Depuis que le plan B est devenu son objectif principal, Scholz s’habitue donc tant bien que mal aux contraintes de son nouveau métier à plein temps. Pendant le voyage européen de Lokeren dans la magnifique Varsovie pour affronter le Legia, il est frustré de ne pas pouvoir quitter l’hôtel pour aller découvrir la ville.

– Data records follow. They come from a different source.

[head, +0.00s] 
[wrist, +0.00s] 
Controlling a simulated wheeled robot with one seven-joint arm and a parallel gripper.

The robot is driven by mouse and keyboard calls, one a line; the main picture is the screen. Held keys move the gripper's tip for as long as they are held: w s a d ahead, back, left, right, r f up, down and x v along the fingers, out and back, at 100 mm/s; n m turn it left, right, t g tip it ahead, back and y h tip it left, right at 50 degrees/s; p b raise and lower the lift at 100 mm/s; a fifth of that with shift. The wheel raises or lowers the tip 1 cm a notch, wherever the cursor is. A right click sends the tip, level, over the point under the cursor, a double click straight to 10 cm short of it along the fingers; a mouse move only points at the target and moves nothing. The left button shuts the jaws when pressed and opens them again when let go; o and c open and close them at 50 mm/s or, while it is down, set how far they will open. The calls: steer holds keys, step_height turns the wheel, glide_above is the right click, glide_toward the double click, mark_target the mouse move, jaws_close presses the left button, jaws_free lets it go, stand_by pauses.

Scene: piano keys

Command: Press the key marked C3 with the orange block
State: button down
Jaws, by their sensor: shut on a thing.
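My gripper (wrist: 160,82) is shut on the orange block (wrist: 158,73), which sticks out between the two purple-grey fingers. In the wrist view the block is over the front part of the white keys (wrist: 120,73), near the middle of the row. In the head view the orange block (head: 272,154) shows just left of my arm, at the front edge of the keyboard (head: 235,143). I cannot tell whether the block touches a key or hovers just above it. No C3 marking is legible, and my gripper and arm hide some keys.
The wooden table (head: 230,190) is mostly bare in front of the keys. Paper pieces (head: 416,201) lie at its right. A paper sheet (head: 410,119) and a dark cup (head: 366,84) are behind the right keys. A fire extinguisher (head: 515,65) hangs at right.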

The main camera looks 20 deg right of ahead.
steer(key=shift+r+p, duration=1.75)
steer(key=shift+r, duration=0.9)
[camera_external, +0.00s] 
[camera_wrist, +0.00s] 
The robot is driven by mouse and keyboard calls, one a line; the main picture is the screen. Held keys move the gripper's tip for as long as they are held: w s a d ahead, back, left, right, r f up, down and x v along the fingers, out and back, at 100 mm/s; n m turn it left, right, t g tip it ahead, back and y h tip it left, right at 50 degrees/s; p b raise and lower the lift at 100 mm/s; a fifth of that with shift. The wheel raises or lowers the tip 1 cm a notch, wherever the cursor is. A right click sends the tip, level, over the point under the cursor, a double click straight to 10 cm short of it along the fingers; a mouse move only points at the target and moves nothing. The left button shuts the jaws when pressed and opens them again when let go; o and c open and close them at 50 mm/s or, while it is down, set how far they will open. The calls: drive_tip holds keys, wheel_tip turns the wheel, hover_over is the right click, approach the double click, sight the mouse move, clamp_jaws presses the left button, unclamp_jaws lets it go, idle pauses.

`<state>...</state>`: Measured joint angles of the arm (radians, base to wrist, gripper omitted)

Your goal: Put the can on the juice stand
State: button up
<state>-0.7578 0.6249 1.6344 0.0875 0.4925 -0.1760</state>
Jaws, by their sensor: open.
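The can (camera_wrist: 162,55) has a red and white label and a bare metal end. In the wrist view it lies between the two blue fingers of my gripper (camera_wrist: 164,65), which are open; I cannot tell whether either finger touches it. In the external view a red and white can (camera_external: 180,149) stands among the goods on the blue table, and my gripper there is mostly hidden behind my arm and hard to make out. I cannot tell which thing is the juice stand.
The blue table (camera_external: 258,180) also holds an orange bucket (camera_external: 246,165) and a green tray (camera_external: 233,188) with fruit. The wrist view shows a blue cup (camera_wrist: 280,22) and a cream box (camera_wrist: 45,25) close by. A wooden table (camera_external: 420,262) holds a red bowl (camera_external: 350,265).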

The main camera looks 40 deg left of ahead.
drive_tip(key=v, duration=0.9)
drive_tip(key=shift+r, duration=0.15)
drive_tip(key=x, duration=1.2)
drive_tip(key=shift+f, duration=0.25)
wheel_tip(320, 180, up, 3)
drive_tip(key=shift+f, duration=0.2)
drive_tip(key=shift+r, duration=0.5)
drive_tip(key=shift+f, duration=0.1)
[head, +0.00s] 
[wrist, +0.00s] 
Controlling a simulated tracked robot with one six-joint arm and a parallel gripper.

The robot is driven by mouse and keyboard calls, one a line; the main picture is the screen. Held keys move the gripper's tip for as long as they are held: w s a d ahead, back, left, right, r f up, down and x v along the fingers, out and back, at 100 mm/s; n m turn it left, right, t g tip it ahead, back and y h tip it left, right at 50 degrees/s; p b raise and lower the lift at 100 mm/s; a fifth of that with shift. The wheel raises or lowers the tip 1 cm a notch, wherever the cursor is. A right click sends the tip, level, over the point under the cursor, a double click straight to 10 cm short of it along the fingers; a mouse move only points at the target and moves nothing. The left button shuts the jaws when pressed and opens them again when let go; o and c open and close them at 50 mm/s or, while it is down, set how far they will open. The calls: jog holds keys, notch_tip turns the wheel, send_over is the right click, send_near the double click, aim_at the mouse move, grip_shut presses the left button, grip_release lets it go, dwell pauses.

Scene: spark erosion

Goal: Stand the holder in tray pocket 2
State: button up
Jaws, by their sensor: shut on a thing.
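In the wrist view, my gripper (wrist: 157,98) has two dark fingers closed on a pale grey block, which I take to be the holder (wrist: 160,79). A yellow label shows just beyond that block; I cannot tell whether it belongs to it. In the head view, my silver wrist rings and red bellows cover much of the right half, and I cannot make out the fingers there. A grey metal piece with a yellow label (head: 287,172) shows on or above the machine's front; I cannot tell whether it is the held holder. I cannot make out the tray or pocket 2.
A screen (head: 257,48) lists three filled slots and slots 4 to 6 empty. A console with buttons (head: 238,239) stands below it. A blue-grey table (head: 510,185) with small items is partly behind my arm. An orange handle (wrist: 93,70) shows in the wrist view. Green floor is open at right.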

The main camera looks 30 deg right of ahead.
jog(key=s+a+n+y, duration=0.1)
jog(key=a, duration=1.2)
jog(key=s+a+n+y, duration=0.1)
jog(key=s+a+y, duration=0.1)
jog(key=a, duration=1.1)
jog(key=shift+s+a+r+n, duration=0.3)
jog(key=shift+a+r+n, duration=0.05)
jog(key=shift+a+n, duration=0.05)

Il s’installe donc à la vitre du bus lors de chaque trajet entre l’hôtel et le stade pour ne pas manquer une miette de ces petits morceaux de Varsovie qui se présentent furtivement sous ses yeux. Après son but victorieux en finale de la Coupe de Belgique, il fait la fête jusqu’au bout de la nuit avec ses amis danois venus pour l’occasion, et l’un des membres de la bande finit même son périple par un saut dans la Lys.

Finalement, le seul moment où Scholz sera un footballeur comme les autres, c’est le mercato hivernal de l’an dernier. Courtisé par Anderlecht et le Standard, le Danois sèche les entraînements, ou fait seulement acte de présence au point que Denis Odoi affirmera qu’il s’entraîne à 3 % de ses capacités.

 » Ça a été une période difficile, c’était la toute première fois que deux clubs me voulaient en même temps « , se souvient Scholz.  » Et pendant ce temps-là, je devais continuer à m’entraîner avec Lokeren. C’est vrai que parfois, des coéquipiers m’ont demandé si ma tête était toujours là-bas. Moi, je ne voulais pas être sur le terrain avec les idées ailleurs.  »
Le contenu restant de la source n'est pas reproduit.